Rice’s return to faith follows a path marked by the kinds of “coincidences” that could only have been Providentially ordered. The story itself is hers to tell so here I’ll only point out that her conversion resulted from a growing sense of estrangement, a deep sense of spiritual alienation (remember the themes of her work – 28 books’ worth) that came to a head 38 years after she left the church and God.

Finally, I’d mention that the last chapter of the book is the most disappointing. Here Rice illustrates her unfortunate commitment to a secular / sacred divide. When I closed the book I felt a great desire to write her a letter (and I still may) rejoicing with her in her new life in Christ, commending her for her courage to be so public with her faith, and gently asking her to reexamine the basis for this dichotomy that she supposes.

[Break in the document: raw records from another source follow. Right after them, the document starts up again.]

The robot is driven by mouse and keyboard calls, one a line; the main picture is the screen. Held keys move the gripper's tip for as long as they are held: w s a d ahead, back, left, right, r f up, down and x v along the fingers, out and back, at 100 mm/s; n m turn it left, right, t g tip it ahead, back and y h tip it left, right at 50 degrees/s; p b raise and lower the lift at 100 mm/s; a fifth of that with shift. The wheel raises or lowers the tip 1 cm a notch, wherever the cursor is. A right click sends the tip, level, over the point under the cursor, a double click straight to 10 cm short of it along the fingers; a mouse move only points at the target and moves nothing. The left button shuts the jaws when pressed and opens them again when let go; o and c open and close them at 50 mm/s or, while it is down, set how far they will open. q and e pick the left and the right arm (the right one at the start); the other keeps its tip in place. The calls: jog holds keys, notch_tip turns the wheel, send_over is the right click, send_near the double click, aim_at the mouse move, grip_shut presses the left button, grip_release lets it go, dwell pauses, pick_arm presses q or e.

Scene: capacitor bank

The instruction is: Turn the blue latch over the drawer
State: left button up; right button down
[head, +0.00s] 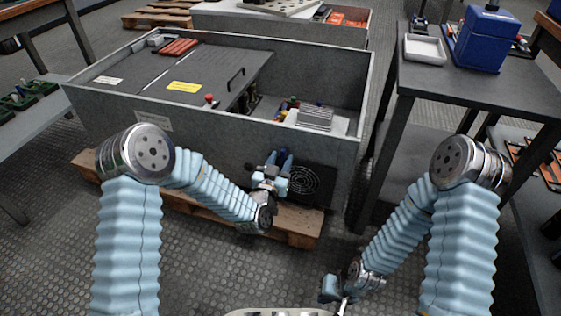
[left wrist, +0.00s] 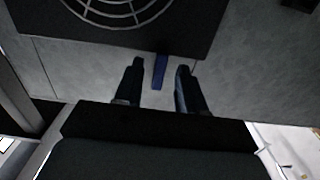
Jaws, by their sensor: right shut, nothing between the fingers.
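The blue latch (left wrist: 160,72) shows in the left wrist view as a small bar at the edge of a black panel with a round grille (left wrist: 125,12). My left gripper (left wrist: 160,68) is open, with one finger on each side of the latch and a narrow gap visible on both sides. In the head view, my left gripper (head: 279,160) is at the front wall of the grey cabinet, just above and left of the grille panel (head: 310,184); there it hides the latch. My right gripper (head: 337,298) is shut and empty, low over the floor, away from the cabinet.
The grey cabinet (head: 225,133) stands on a wooden pallet (head: 297,226); its open top shows a lid with a handle and components. A table (head: 440,82) with a white tray and blue box stands at the right. Bare floor lies in front.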

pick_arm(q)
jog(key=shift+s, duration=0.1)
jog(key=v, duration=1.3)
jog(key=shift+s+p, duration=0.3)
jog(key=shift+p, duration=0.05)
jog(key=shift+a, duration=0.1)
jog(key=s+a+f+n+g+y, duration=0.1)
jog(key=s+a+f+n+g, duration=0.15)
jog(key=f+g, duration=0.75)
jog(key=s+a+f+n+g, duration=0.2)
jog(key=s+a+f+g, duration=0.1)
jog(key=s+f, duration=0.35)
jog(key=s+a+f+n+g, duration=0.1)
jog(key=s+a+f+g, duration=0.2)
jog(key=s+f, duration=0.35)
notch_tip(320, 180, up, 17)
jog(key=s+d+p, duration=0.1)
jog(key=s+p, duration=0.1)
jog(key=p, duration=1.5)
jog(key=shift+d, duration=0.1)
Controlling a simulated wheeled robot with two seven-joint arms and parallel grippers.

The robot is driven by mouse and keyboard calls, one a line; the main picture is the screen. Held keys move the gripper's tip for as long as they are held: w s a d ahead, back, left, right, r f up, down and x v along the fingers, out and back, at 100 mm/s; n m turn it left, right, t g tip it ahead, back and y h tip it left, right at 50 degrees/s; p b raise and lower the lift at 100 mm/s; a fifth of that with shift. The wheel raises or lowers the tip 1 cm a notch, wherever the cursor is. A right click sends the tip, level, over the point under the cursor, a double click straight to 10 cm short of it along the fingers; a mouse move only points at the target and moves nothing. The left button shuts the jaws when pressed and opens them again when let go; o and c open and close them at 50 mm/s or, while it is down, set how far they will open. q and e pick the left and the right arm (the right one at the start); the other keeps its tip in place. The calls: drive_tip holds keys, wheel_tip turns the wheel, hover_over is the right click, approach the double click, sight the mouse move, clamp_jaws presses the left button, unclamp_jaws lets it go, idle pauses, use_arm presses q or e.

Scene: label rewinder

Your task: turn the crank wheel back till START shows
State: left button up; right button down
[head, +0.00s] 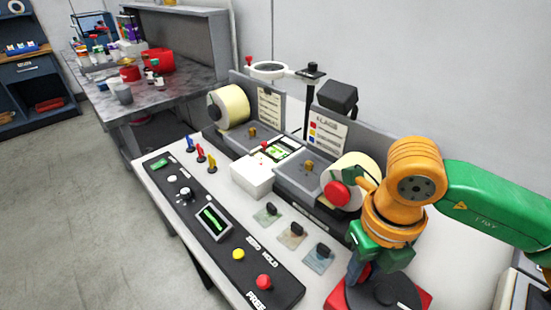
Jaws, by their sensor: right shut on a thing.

If God created the heavens and the earth (Gen 1-2), if “heaven and the heaven of heavens, the earth with all that is in it” belongs to God (Deut 10:14), if the Word that became flesh was with God and was God and all things were made through him (John 1:1-3, 14), if all the earth is his (Ex 19:5, Ps 24:1-3, Ps 50:10-12) and all things were created through him and for him (Col 1:16) and he is the heir of all things (Heb 1:2-4), if he is appointed judge of the living and the dead (Acts 10:42, 2 Tim 4:1, Heb 13:4, Rev 19:11), if every knee shall bow to him as sovereign Lord (Is 45:23, Rom 14:11, Phil 2:10) – if all this is true, does it not follow that the whole creation falls under the authority of its Creator? The witness of Scripture seems to indicate that there is no secular / sacred divide. If God created it, he has a claim on it, the right to define its purpose and the authority to pronounce judgment on its conformity to that purpose.

2 comments:

  1. Thanks a lot! Now I have yet another book to buy and read.

    Great review.

    ReplyDelete
  2. Consider it my contribution to your spiritual growth. If you always have "yet another book to buy and read" there's never any danger of your becoming rich and idle.